Suppose I have a set of inequalities $l \leq Ax \leq r$ for vectors $l,r$ and matrix $A$. I am trying to bound $x$ using a function of $l,r: f(l) \leq x \leq g(r)$ for some $f,g$. When can we invert this system?
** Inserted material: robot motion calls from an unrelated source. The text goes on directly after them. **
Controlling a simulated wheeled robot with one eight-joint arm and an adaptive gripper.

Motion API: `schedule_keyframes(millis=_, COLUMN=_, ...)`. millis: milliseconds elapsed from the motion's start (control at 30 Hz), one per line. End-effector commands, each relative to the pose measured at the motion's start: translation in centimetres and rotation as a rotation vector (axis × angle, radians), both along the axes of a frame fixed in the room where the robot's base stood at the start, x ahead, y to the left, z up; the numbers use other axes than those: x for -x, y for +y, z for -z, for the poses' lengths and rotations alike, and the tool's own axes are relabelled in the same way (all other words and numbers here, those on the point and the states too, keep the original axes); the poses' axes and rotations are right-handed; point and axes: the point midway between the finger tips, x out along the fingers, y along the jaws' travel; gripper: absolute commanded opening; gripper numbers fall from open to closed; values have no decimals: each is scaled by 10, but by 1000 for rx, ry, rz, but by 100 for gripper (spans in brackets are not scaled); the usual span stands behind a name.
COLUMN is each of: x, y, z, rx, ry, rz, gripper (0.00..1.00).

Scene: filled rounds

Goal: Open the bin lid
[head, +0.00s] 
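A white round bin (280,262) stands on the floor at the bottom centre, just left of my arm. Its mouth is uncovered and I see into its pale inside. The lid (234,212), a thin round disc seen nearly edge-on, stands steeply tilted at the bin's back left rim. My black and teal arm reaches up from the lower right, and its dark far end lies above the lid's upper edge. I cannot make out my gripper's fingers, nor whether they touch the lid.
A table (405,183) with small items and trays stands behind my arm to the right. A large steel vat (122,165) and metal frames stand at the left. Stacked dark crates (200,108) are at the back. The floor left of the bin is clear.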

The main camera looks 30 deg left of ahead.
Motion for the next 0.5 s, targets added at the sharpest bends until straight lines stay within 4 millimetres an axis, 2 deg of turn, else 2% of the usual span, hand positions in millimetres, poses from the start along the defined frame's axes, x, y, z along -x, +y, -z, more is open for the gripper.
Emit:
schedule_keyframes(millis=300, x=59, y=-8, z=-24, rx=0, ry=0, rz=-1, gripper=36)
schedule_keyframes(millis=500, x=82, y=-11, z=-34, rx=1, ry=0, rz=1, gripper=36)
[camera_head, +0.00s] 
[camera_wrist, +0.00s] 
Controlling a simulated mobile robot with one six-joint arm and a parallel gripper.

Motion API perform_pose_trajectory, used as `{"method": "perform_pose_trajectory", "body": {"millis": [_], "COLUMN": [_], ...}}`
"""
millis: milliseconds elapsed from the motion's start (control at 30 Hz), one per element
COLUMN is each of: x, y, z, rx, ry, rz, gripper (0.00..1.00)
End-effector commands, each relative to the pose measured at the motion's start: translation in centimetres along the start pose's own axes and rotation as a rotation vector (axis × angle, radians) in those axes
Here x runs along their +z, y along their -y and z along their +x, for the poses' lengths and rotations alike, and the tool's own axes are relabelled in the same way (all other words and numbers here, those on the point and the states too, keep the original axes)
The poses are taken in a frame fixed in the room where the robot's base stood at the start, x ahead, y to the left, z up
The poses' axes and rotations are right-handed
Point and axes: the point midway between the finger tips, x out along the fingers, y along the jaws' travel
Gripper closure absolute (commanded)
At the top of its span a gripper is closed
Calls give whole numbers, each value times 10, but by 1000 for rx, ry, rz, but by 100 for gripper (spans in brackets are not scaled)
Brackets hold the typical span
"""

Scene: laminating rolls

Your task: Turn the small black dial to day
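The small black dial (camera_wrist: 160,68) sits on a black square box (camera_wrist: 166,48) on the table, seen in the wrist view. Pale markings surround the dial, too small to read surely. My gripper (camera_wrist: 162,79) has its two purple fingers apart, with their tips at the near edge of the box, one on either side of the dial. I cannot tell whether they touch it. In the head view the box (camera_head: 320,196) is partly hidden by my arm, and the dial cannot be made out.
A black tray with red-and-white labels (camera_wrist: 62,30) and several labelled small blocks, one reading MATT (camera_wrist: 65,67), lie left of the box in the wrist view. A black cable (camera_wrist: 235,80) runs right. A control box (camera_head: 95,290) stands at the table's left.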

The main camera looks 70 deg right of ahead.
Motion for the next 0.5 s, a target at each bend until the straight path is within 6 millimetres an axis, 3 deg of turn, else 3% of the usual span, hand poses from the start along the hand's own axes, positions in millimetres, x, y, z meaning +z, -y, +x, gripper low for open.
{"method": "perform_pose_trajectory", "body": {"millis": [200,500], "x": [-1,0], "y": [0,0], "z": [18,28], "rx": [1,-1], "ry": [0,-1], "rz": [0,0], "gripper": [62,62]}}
Alternatively, I want a change of basis from $x$ to an orthogonal basis $x'$ such that $f(l) \leq x' \leq g(r)$.
Concrete example:
I have $6$ integral variables, $m,z,p, m',z',p'$. I have a set of three inequalities:
$$m\leq m' \leq p+m$$ $$m \leq m'-z' \leq p+m$$ $$2p+2m+z \leq 2m'+p'\leq 2p+2m+z$$
Or in matrix format
$ \begin{bmatrix} m \\ m \\ 2m+2p+z \\ \end{bmatrix} \leq \begin{bmatrix} 1 & 0 & 0 \\ 1 & -1 & 0 \\ 2 & 0 & 1 \\ \end{bmatrix} \begin{bmatrix} m'\\ z'\\ p'\\ \end{bmatrix} \leq \begin{bmatrix} m+p\\ m+p\\ 2m+2p+z\\ \end{bmatrix} $
I am trying to solve this system to bound $m',z',p'$ individually in terms of $m,z,p$. Meaning, I want an expression as: $ {\bf f}(m,z,p)\leq \begin{bmatrix} m' \\ z' \\ p' \\ \end{bmatrix}\leq {\bf g}(m,z,p) $
Alternatively, I want a change of basis from $m',z',p'$ to an orthogonal basis $r,s,t$ such that $ {\bf f}(m,z,p)\leq \begin{bmatrix} r \\ s \\ t \\ \end{bmatrix}\leq {\bf g}(m,z,p) $